Take the line that contains "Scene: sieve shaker" as the first and the last line of the material as the final one; set down exactly the lines in that span.

-------- MATERIAL --------

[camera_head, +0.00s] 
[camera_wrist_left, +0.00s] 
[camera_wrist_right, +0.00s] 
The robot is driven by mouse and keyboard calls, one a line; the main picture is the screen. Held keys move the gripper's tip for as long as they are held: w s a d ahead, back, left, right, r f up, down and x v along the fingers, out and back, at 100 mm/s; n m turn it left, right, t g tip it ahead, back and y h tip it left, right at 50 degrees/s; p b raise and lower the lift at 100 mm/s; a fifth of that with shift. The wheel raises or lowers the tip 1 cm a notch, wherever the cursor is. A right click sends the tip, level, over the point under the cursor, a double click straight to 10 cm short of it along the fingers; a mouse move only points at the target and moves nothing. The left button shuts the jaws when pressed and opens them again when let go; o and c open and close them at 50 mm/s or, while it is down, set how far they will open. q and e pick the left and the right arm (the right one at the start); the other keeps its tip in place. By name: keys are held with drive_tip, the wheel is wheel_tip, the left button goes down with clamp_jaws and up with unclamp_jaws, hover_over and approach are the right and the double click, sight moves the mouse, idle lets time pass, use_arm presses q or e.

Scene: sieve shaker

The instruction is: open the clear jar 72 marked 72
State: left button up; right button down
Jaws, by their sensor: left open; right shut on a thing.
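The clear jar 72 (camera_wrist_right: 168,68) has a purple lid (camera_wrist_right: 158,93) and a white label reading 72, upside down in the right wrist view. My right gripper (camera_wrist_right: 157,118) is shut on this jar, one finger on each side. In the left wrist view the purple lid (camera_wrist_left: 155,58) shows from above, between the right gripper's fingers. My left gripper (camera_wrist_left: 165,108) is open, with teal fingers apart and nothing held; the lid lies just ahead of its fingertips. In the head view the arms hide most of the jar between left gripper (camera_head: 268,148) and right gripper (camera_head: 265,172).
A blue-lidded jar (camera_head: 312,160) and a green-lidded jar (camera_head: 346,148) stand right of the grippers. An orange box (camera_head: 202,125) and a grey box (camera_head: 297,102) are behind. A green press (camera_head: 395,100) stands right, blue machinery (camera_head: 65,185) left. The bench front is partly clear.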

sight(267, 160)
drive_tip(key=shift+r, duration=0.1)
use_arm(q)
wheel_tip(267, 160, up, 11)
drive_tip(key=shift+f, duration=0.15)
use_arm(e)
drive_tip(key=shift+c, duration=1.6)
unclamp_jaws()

--------

## [ANSWER TO THIS EXERCISE]
Scene: sieve shaker

The instruction is: open the clear jar 72 marked 72
State: left button up; right button down
Jaws, by their sensor: left open; right shut on a thing.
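The clear jar 72 (camera_wrist_right: 168,68) has a purple lid (camera_wrist_right: 158,93) and a white label reading 72, upside down in the right wrist view. My right gripper (camera_wrist_right: 157,118) is shut on this jar, one finger on each side. In the left wrist view the purple lid (camera_wrist_left: 155,58) shows from above, between the right gripper's fingers. My left gripper (camera_wrist_left: 165,108) is open, with teal fingers apart and nothing held; the lid lies just ahead of its fingertips. In the head view the arms hide most of the jar between left gripper (camera_head: 268,148) and right gripper (camera_head: 265,172).
A blue-lidded jar (camera_head: 312,160) and a green-lidded jar (camera_head: 346,148) stand right of the grippers. An orange box (camera_head: 202,125) and a grey box (camera_head: 297,102) are behind. A green press (camera_head: 395,100) stands right, blue machinery (camera_head: 65,185) left. The bench front is partly clear.

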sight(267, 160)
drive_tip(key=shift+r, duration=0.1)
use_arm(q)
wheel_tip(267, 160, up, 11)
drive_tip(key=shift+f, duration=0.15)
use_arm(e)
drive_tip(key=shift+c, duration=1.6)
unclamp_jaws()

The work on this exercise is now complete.